In the March 30 NEW YORKER, Judith Thurman discusses how some of our 7,000 human languages die out each year. I'm not sure about that number--it used to be 6,000 human languages. We may be inventing new ones faster than the old ones can disappear. Or, more likely, we keep redefining the word "language."
Thurman discussed the curious case of Yanten Gomez, who is the last speaker of a language called Selk'nam, a tongue native to Chile. As a very young and linguistically talented person, Gomez had learned the language from its final native speaker, and he had learned it over the phone. He wanted to preserve it. Yet, at one point, Judith Thurman asked, "How can I be sure that he really spoke Selk'nam if no one else did?"
The answer is that Thurman can't be sure that Gomez is speaking Selk'nam correctly. There's no way to check. What's more interesting is that Gomez can't be sure either.

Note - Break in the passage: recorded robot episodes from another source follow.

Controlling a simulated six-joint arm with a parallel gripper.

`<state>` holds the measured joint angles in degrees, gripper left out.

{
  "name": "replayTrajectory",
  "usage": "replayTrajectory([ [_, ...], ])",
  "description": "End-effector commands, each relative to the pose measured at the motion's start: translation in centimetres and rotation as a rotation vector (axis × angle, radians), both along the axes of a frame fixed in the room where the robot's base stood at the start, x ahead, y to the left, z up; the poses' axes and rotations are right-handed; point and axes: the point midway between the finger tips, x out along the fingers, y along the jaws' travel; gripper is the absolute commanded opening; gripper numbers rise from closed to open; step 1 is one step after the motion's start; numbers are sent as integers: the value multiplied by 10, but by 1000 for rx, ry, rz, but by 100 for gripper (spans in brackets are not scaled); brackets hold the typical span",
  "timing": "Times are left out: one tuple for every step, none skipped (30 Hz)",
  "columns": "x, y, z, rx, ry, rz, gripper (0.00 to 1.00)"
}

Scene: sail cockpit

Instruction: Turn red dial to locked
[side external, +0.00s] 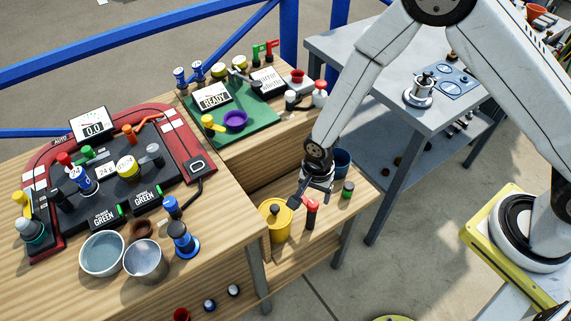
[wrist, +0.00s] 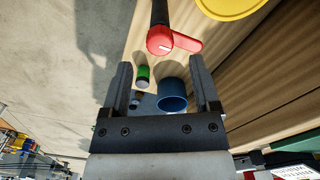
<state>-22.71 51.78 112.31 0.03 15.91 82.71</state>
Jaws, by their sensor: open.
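The red dial (side external: 312,205) stands on the lower wooden shelf, right of a yellow canister (side external: 276,222). In the wrist view, the red dial (wrist: 160,41) shows a round cap with a lever pointing right and a small white mark. A dark post extends from it toward the top edge. My gripper (side external: 299,196) is just above and beside the dial in the side view. In the wrist view my gripper (wrist: 160,62) is open and empty, with the dial beyond its fingertips, between their lines. No locked label is readable.
The yellow canister is close on the other side. The wooden bench (side external: 225,245) with cups and a control panel is at left; a grey table (side external: 335,42) stands behind.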

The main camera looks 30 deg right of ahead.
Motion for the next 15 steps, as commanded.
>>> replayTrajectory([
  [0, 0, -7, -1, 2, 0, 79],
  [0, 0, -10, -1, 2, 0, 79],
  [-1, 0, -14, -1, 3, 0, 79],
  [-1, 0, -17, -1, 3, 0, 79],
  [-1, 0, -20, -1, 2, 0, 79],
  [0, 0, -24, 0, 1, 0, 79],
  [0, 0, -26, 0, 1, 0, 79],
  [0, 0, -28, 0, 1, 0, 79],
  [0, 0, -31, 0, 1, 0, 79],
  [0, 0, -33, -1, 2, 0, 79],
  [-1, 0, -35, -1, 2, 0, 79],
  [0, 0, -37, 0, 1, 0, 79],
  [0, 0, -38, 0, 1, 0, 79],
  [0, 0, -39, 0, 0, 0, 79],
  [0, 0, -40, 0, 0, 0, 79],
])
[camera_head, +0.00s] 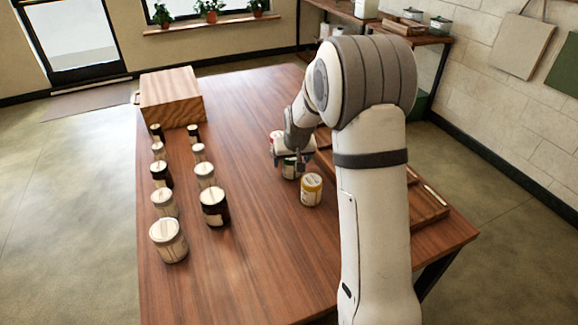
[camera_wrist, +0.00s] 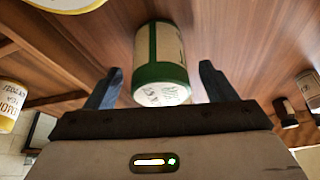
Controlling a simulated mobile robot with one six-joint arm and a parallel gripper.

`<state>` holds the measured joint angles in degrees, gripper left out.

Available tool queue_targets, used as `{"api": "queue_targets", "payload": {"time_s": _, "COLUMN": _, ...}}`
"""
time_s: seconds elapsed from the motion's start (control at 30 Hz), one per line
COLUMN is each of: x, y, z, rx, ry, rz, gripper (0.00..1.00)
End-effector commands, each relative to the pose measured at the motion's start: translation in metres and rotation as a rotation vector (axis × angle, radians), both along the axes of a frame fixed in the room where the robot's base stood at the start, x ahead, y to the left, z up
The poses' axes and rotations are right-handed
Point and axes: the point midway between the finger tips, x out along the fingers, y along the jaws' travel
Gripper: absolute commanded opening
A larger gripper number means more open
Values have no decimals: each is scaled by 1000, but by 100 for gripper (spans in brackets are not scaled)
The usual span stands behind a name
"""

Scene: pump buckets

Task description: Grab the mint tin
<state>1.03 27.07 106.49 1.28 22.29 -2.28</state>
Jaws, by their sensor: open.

I don't want to exaggerate. Gomez can make tapes in an effort to fix correct pronunciations, as he remembers them, and he can write down the rules of Selk'nam grammar, including the meanings of words, and hope he recalls them correctly. Unfortunately one of the curious things about using language correctly is that it takes two. You need someone to tell you when you've made a mistake. (And this shoots down any number of weird speculations about the origins of language by major egos like St. Augustine and Chomsky.)